Manipulation episode records:
══════

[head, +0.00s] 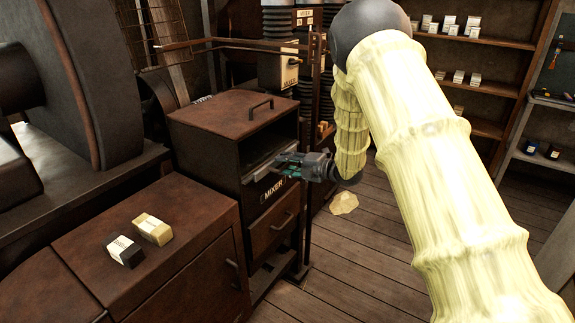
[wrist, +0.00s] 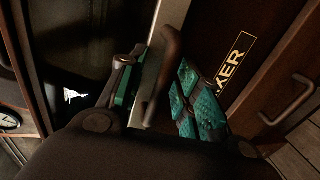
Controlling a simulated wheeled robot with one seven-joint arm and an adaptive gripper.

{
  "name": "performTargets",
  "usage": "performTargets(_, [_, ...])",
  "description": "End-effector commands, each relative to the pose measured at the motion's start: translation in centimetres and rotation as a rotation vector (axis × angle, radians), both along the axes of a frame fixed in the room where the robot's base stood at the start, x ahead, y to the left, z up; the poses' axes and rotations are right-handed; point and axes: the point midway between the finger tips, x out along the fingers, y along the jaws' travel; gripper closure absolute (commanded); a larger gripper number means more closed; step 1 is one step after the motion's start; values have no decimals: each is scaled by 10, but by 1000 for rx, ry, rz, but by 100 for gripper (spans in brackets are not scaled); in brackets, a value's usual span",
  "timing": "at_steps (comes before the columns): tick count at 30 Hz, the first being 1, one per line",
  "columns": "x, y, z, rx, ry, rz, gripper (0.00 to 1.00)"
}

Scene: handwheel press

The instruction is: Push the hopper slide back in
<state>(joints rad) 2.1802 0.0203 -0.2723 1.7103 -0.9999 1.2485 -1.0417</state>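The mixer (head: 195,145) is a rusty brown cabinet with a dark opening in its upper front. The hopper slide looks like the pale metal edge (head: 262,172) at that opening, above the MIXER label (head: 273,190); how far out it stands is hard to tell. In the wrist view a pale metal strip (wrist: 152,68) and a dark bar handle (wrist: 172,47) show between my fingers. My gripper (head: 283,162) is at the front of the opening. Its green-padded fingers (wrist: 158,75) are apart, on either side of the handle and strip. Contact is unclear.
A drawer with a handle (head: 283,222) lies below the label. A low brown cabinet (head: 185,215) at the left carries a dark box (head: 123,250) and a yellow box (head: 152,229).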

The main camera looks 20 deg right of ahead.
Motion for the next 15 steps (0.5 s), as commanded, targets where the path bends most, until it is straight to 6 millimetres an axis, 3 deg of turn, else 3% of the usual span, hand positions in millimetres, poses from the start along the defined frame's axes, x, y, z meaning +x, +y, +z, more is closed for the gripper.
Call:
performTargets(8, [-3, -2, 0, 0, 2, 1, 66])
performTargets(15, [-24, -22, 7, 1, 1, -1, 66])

══════

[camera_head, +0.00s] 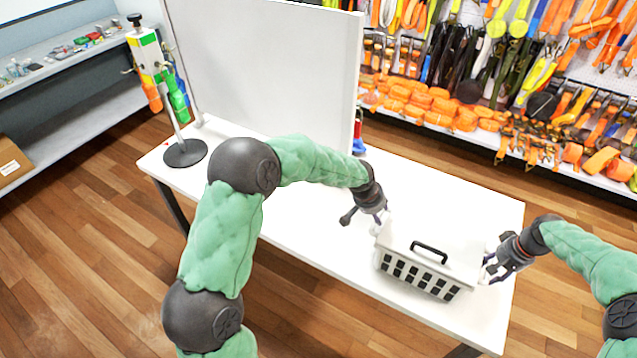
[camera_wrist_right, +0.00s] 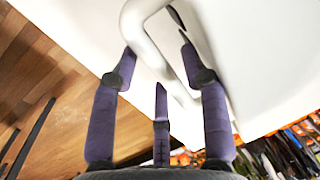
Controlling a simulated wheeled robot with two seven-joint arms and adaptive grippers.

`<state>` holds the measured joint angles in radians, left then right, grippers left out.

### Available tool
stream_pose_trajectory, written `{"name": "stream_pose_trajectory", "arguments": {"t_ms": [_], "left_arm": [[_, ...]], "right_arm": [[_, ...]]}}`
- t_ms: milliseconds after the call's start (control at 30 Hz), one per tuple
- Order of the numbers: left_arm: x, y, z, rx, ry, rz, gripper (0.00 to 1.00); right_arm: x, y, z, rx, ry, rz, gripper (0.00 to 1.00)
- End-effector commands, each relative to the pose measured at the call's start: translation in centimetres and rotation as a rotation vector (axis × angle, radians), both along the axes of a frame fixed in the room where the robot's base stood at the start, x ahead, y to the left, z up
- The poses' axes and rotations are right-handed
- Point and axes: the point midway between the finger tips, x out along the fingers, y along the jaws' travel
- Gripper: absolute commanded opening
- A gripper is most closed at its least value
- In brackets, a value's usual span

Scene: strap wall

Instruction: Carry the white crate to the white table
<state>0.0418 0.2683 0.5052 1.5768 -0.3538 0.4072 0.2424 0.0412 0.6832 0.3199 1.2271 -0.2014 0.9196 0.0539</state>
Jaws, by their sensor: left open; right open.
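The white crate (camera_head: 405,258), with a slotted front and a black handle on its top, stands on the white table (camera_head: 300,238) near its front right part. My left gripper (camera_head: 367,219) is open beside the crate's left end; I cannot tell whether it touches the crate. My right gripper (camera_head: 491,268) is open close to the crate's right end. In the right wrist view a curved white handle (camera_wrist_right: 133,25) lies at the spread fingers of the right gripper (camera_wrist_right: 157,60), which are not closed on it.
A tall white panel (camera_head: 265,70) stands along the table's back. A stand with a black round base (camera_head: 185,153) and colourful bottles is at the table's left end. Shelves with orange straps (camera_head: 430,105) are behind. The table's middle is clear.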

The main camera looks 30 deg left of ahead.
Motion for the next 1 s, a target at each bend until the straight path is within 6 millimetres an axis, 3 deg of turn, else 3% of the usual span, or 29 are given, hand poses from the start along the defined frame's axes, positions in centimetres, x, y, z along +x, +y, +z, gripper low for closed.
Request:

══════

TASK STATEMENT |
Give the number of lines where the string "tips" occurs, without any further text.

OUTPUT FOR THIS TASK |
2